Attitudes that encouraged both sexes to regard women as inferior and relatively unimportant members of society led to the Triangle Shirtwaist Factory fire in 1911, in which 148 workers, mostly women and girls, died because their employers had locked them into their work area.  The tragedy, which became a centerpiece of American celebrations of International Women’s Day during the first part of the 20th century, exemplifies the ways in which gender discrimination and capitalism work together to oppress women.

Consider what is happening today, March 8, in India, where people take International Women’s Day far more seriously than they do in the United States.  Two political parties are threatening the stability of the government because they refuse to support a bill that would ensure that one-third of the seats in Parliament be awarded to the group that makes up more than one-half of India’s population.  Here’s a country where women have been voting since 1935, and where a woman (Indira Ghandi) was elected to the highest government seat of power in 1966, continues to thwart equal political rights for women. And yet  long-ingrained scorn for women’s intellectual and governing abilities persist.

And what about here, at home, in the USA?  Hollywood–one of the great bastions of sexist powers in the world–is currently reeling with self-congratulation and shock because it finally, finally, after 82 years, managed to grant an Oscar to a woman director, Kathryn Bigelow.  Obviously, the problem was not that women haven’t been making great movies all this time, but rather that men–and some of the women voting–could not bring themselves to put the two words “woman” and “director” together.  O, we’re perfectly comfortable letting women direct women–but in this country we have frighteningly tenacious antipathies to letting women do the things that directors do: oversee, govern, supervise, other men.  Just think of the way that the same Americans who think they’re the most enlightened people on the planet brutally attacked Hillary Clinton when she ran for president.   Consider William Kristol‘s not-funny joke about “white women,” which he thoughtlessly told right next to one, on Fox News.  Think of the stupid Hillary nut-crackers, or the voodoo dolls which allegedly gave men the ability to power to “stick it to her” that they feared she was going to take away from them.

Mosquitos with bad attitudes like Kristol are, fortunately, not the greatest threat to international women’s freedom, to the dignity, political, social, and economic well-being of global women today.  But corporations such as Fox News may be.  As the internationally renowned gender theorist  Raewyn Connell observes, “the corporation is the dominant form of economic organization and the key institution of developed capitalism,” and corporations have always been gendered institutions.  Overwhelmingly owned, directed, and managed by men, corporations promote a gendered division of labor that relegates women to the lowest paid and least respected jobs.  Even in countries where significant numbers of women have reached middle management, the so-called “glass ceiling” keeps women from positions of senior authority.  Congress studied this problem in 1991 and found that, among the biggest corporations in this country, 97 per cent of senior managers were White, 95 to 97 per cent of them were male, and of the top 1000 companies only 2 had women CEOs.  Linda Wirth, who examined the problem globally in 1997, states,

Almost universally, women have failed to reach leading positions in major corporations…irrespective of their abilities. Women generally fare best in industries employing large numbers of women, such as health and community services and the hotel and catering industry.

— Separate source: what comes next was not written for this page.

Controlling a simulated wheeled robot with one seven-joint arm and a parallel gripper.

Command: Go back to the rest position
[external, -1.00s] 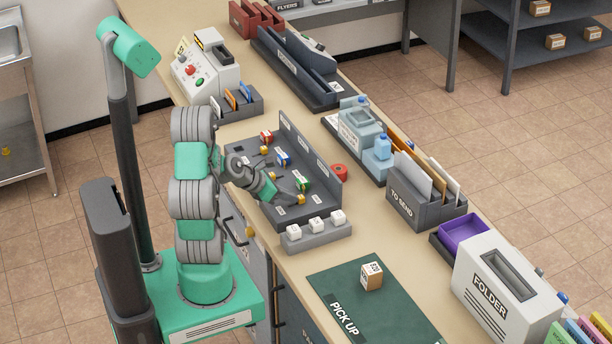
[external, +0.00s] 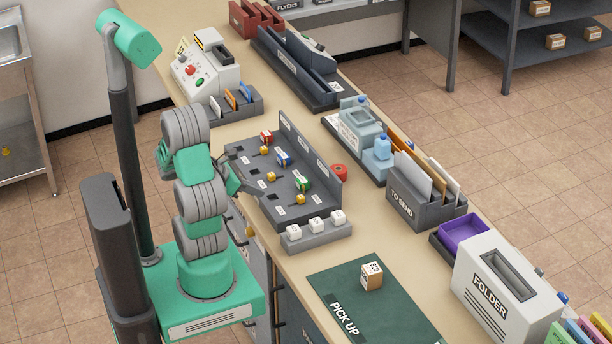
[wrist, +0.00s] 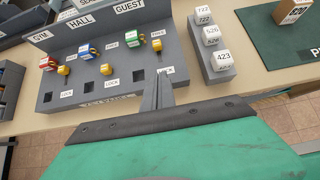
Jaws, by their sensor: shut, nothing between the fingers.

As in the global media, the international business community seems to be comfortable letting women direct women, but not other men.  Chalk one up for Bigelow.

Transnational corporations work hand-in-hand with states, most of which are also dominated by men, and constitute the largest business organizations on the planet.  They operate in global markets of capital, commodities, services, and labor, that are also strongly gender-structured.  Recent feminist research shows that these markets, which are very weakly regulated, foster a misogynist and aggressive trading culture.  This masculinist culture is often reinforced by the global media flooded with pornographic images of women as sex-crazed objects and servants of men’s desires.  With few exceptions, sports programming also dishes out images of hyper-masculine, heteronormative, muscular machismo.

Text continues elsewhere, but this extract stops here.